Use of Distribution Field
There is one critical field in each data.json listing called distribution, which can be a listing of multiple file types for a single data set. For example the dataset might be a list of government acronyms, and you might have a CSV version, as well as Spreadsheet, XML and / or JSON versions. There are 5,858 datasets I’ve recorded so far, and there are 6,479 distributions for those datasets. However, only 3,766 of the 5,858 datasets use the distribution field, relying on the Download URL or Access URL as the reference to where the dataset is located—this is a problem.

Format Types of Distribution Files
One of the benefits of an agency using the distribution field, is that each entry has a format field, allowing me to understand the format of each dataset, such as HTML, XML, JSON, CSV or other. While this value should be a valid internet media type--they all pretty random entries. So the best I can extrapolate right now is 2,550 are html, 2,479 are xml, 13 are json 177 are csv, 285 are xls and the rest are some other format—including PDF which, well, which is a problem. Another big problem is almost half are html references, which if it meant structured HTML would be one thing, but mostly means it is a web page with some sort of form you can extract data yourself (not in line with M-13-13 vision). So 2,954 are truly machine readable (the whole point of the exercise), and 2,904 are not really or can’t be identified as so. Ok, so around 50% of the datasets are machine readable (maybe, hopefully), which will have to be tested with another round of scripts and lot of work.

Tracking Progress
How do we track progress on what is going on with federal agency’s data.gov files, from here forward? The best I can come up with for right now is to store a copy of data.json files each time I pull. You can find these archives on my federal government research Github repository. I will also be pulling a copy of the 6,479 dataset distributions and storing on Amazon S3, depending on what it costs me to pull, transfer and store. Then I will work on some diff, and month to month analytics based upon agency’s work.

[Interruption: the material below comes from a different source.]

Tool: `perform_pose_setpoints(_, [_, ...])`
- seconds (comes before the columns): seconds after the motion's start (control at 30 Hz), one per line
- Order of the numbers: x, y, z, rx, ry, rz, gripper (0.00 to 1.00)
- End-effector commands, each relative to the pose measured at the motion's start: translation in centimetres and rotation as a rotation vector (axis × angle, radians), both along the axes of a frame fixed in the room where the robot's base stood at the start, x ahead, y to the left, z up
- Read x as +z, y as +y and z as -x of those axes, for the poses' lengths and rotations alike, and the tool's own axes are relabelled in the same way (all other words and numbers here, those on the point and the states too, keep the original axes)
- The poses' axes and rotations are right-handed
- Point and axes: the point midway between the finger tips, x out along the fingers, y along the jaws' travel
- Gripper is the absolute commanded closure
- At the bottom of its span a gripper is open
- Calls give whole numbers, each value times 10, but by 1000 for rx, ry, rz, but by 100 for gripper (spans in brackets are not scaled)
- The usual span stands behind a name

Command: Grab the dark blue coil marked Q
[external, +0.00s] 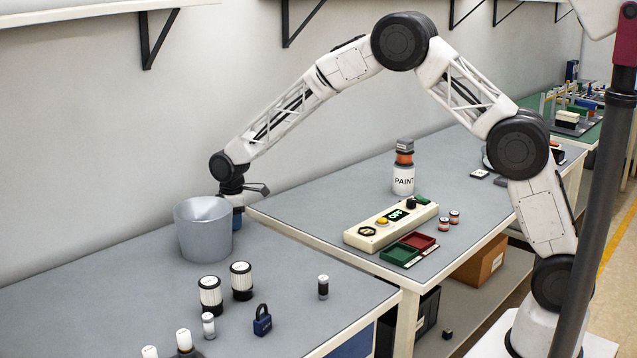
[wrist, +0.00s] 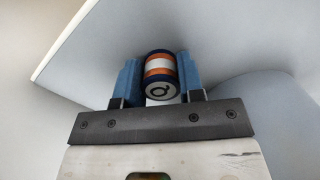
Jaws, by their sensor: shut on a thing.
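The coil marked Q (wrist: 161,78) shows in the wrist view with dark blue ends, orange and white bands and a black Q on its pale end face. It sits between the two blue fingers of my gripper (wrist: 158,82), which are shut on it. In the external view my gripper (external: 236,215) points down beside the grey bucket (external: 203,240), at its right and partly behind it. The coil itself is hidden there. In the wrist view the grey rounded surface at the right (wrist: 270,120) is close to the fingers.
Two ribbed cylinders (external: 225,287), a blue padlock (external: 262,320) and several small cylinders stand on the near table. On the far table are a paint can (external: 403,180), a cream control box (external: 391,225), and green and red trays (external: 400,254).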

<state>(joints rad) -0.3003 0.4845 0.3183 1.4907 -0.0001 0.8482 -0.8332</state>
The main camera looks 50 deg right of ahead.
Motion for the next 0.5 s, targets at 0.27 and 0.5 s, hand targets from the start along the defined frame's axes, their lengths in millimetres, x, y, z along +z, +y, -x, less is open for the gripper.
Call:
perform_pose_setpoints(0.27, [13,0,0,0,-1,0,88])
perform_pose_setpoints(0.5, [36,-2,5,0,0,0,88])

Overall Quality Of Datasets
I give the overall data.json effort of agencies a C grade. It very much has that, “we got our homework in on time” feel to it. The leading agencies did what they were supposed to, but ultimately didn’t put a whole of of care into the quality of work. The 5000+ datasets reflect what I was saying in my advice for the federal government that came out today on Govfresh, we have a lot of house cleaning to do.

So how should OMB, OSTP and GSA respond to this C level effort by federal agencies? They should:

Help the agencies who DID publish, refine what they published. Bring in outside help if necessary, clean up data, listings and demonstrate to agencies what was done, and how they can continue doing better in the future.
Help the agencies who DID NOT publish, by going through their websites, finding high value, already published datasets and convert them to JSON and generate a data.json file for them to publish on their websites.

This would help agencies who are already on board understand more about what is needed from the consumer side of things, and why quality in their data..json listings and datasets is so very, very important. It would also help agencies who aren’t on board get their data inventory process kickstarted. It should all be able to be done in Q1 2014, then by Q2 we can get rolling with next steps with Data.gov.

As I said earlier, I’m not naive about the amount of work that went into the 22 agencies getting these 5,000+ datasets published, but we can’t stop there. If you want to see meaningful data journalism, data visualizations, web and mobile apps incorporate this hard work into their own efforts, we have to clean things up. Remember Washington, you can’t do it alone. You have to figure out a way to open these up and allow the public to help clean, organize and add value to the data you have published in addition to your own efforts.

It is a healthy start, but we have so much more work.